▸ **Exercise prompt**
Filter the data below for the string "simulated" and copy each matching line.

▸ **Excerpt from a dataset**

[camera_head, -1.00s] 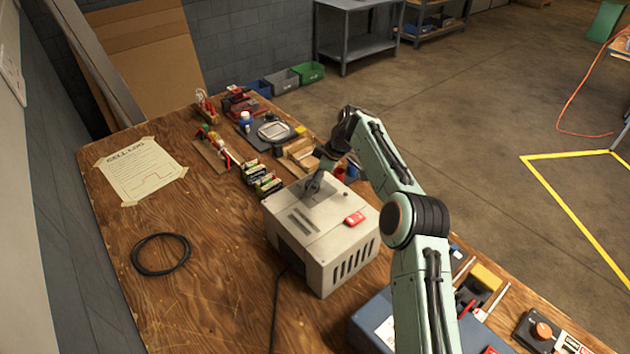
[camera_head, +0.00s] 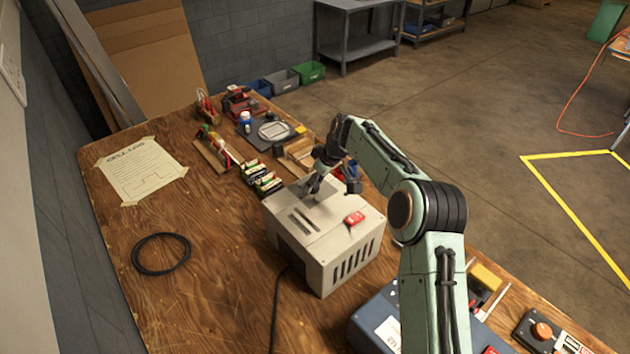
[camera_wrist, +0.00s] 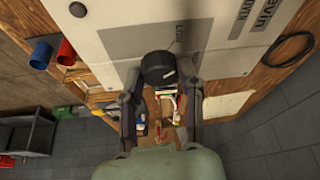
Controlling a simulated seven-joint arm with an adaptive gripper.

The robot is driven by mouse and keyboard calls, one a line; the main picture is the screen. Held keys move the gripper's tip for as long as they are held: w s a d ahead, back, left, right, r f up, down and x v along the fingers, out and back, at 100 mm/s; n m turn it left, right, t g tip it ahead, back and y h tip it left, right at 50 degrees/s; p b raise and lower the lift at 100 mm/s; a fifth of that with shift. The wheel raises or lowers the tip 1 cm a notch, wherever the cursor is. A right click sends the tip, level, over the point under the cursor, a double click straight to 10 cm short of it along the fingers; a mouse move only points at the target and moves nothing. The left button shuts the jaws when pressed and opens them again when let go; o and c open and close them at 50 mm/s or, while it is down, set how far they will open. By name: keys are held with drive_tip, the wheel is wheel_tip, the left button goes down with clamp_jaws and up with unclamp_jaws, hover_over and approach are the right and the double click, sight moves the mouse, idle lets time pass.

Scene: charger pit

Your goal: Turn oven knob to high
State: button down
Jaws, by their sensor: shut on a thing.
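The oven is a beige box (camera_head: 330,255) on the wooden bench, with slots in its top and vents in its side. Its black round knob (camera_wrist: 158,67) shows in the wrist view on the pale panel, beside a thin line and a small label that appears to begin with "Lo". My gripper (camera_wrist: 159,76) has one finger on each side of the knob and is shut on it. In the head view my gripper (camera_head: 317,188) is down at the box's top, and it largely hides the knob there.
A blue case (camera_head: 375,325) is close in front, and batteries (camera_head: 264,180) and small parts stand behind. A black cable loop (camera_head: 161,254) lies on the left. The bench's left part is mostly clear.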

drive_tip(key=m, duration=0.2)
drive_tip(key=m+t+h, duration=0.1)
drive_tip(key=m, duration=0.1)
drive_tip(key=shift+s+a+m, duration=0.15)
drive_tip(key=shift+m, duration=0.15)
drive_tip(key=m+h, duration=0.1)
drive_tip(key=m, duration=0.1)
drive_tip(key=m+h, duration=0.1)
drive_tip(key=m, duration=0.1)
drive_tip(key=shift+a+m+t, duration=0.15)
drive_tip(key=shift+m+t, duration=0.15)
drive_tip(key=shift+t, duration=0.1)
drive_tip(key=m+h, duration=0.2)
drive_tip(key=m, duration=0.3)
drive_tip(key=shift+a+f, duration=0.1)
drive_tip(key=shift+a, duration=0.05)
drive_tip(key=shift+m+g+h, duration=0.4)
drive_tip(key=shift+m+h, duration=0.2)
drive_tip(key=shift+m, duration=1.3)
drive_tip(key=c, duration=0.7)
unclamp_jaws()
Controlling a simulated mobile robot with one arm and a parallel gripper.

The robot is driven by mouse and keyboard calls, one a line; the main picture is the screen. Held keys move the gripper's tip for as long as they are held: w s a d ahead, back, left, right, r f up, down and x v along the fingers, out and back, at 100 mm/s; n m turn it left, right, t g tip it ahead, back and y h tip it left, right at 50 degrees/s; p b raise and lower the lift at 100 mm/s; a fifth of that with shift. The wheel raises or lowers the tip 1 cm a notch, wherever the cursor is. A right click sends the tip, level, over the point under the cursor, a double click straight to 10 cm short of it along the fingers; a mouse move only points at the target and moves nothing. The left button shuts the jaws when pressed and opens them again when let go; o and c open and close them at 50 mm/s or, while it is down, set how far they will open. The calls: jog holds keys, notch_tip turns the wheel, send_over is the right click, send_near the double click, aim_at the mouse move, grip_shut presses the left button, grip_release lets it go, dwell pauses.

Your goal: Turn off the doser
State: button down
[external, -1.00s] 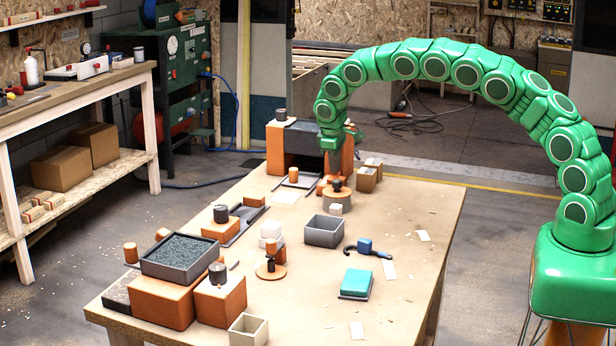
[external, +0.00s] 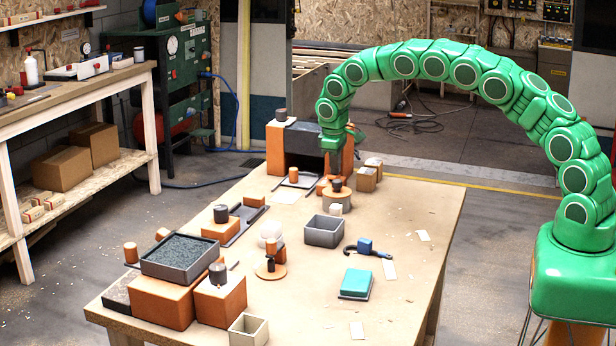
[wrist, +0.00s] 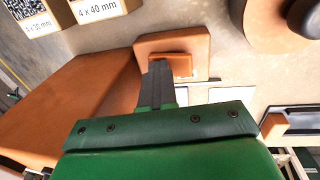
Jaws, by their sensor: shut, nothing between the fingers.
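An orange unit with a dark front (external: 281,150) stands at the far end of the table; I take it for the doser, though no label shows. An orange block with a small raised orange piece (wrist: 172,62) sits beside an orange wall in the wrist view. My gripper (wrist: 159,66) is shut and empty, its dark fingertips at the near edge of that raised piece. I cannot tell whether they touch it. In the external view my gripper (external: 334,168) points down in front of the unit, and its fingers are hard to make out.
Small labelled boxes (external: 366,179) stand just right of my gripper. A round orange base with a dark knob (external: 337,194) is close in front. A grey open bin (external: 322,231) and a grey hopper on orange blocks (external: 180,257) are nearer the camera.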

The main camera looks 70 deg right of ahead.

▸ **Solution for this exercise**
Controlling a simulated seven-joint arm with an adaptive gripper.
Controlling a simulated mobile robot with one arm and a parallel gripper.

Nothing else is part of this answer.